• _REQUEST_
From the line with "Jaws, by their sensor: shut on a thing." through the final line, please write out the listing exactly, including both of those lines.

• _SUPPLIED MATERIAL_

━━━━━━━━━━

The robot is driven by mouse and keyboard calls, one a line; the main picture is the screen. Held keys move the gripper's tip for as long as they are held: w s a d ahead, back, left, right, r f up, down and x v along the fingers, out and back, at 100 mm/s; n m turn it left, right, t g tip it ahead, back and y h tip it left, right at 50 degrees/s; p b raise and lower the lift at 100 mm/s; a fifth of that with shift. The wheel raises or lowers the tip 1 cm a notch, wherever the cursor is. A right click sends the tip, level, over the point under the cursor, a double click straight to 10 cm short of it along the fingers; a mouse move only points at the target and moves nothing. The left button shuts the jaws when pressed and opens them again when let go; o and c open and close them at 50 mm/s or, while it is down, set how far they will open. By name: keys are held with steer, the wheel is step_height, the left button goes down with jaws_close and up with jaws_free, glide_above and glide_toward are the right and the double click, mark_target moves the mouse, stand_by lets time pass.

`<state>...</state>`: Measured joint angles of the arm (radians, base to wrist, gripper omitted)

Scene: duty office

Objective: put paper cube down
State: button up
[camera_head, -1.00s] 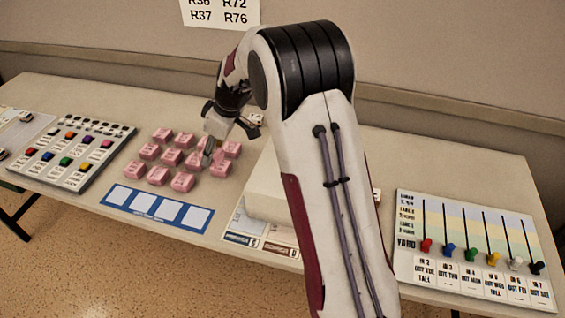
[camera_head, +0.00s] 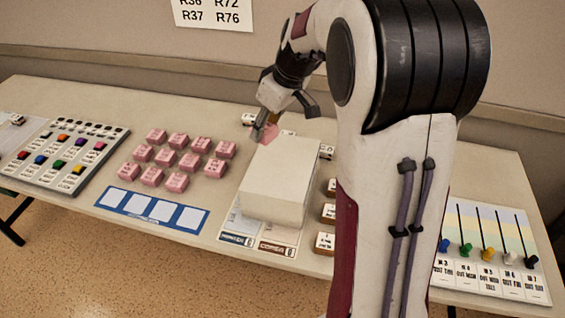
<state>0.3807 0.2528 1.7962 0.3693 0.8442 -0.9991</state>
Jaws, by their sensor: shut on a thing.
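My gripper (camera_head: 262,132) is above the back edge of a large white block (camera_head: 280,185), which may be the paper cube. A small pink block (camera_head: 268,129) shows at its fingertips, and the gripper is shut on it. The fingers partly cover this pink block. Several more pink blocks with dark marks (camera_head: 178,160) stand in loose rows on the table to the left of the white block.
A blue strip with white squares (camera_head: 152,210) lies at the table's front. A board with coloured pegs (camera_head: 62,150) is at left, a slider board (camera_head: 490,250) at right. Small labelled blocks (camera_head: 325,242) stand beside the white block. My arm hides the table's right middle.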

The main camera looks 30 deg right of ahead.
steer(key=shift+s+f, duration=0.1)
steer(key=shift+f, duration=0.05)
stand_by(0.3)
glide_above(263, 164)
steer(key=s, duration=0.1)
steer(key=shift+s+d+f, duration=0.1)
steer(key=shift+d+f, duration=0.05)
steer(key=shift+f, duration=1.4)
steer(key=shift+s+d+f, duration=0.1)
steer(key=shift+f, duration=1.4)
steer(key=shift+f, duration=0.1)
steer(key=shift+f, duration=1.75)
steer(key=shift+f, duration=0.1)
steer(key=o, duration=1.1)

━━━━━━━━━━

• _EXERCISE OUTPUT_
Jaws, by their sensor: shut on a thing.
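My gripper (camera_head: 262,132) is above the back edge of a large white block (camera_head: 280,185), which may be the paper cube. A small pink block (camera_head: 268,129) shows at its fingertips, and the gripper is shut on it. The fingers partly cover this pink block. Several more pink blocks with dark marks (camera_head: 178,160) stand in loose rows on the table to the left of the white block.
A blue strip with white squares (camera_head: 152,210) lies at the table's front. A board with coloured pegs (camera_head: 62,150) is at left, a slider board (camera_head: 490,250) at right. Small labelled blocks (camera_head: 325,242) stand beside the white block. My arm hides the table's right middle.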

The main camera looks 30 deg right of ahead.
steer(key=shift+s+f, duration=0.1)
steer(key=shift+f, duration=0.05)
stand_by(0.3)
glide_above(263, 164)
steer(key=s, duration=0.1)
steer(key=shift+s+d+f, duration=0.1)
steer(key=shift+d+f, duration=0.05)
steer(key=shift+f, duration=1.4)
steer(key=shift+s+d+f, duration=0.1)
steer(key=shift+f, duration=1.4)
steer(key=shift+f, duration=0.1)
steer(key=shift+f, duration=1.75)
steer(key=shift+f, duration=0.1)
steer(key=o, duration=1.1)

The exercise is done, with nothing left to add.